Exercise prompt:
Write out exactly the lines between the line containing "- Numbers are" and the line containing "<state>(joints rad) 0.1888", including both of those lines, and nothing more.

——

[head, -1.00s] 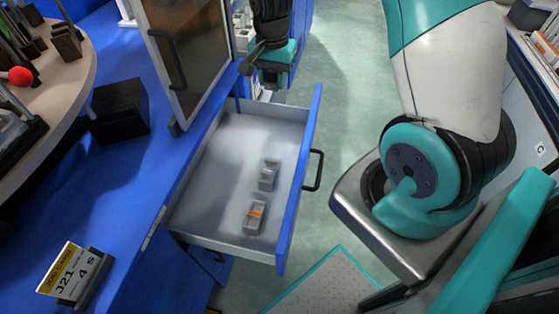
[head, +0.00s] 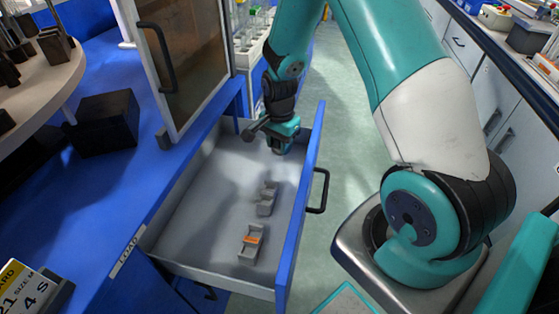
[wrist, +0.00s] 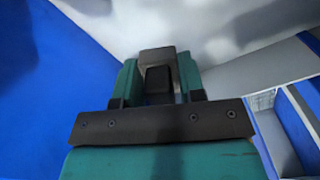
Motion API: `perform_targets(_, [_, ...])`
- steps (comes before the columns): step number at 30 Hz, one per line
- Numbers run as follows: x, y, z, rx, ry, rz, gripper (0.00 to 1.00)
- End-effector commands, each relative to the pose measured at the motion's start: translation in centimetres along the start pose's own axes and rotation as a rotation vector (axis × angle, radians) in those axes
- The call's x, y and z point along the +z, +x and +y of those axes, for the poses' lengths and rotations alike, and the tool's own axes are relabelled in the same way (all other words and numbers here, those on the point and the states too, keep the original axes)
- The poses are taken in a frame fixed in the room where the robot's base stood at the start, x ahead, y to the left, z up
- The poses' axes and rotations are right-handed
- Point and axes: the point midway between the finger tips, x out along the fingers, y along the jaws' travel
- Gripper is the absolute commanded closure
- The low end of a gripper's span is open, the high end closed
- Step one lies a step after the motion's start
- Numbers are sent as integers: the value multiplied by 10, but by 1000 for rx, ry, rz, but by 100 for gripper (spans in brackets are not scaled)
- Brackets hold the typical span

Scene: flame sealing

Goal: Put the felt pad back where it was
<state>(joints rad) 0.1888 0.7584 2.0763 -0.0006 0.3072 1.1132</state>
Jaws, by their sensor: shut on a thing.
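My gripper (head: 280,148) is teal and black and hangs over the far end of an open drawer (head: 207,212). In the wrist view its teal fingers are closed on a dark grey block (wrist: 158,62), which I take to be the felt pad. The fingers hide much of it, and in the head view it hardly shows. Two small grey holders stand on the drawer floor, nearer the camera than my gripper. The farther holder (head: 267,200) shows no orange. The nearer holder (head: 251,243) has an orange strip across it.
The drawer's blue front (head: 302,200) with a black handle (head: 320,190) stands right of my gripper. A glass-panelled door (head: 185,65) stands open on the blue bench to the left. A black box (head: 103,122) is on the bench. The drawer's left floor is clear.

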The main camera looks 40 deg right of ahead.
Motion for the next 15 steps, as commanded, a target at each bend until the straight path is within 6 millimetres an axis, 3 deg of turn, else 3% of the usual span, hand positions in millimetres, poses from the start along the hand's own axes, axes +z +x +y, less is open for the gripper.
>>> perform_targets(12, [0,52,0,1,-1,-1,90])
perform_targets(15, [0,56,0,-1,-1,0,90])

——

Reply:
- Numbers are sent as integers: the value multiplied by 10, but by 1000 for rx, ry, rz, but by 100 for gripper (spans in brackets are not scaled)
- Brackets hold the typical span

Scene: flame sealing

Goal: Put the felt pad back where it was
<state>(joints rad) 0.1888 0.7584 2.0763 -0.0006 0.3072 1.1132</state>

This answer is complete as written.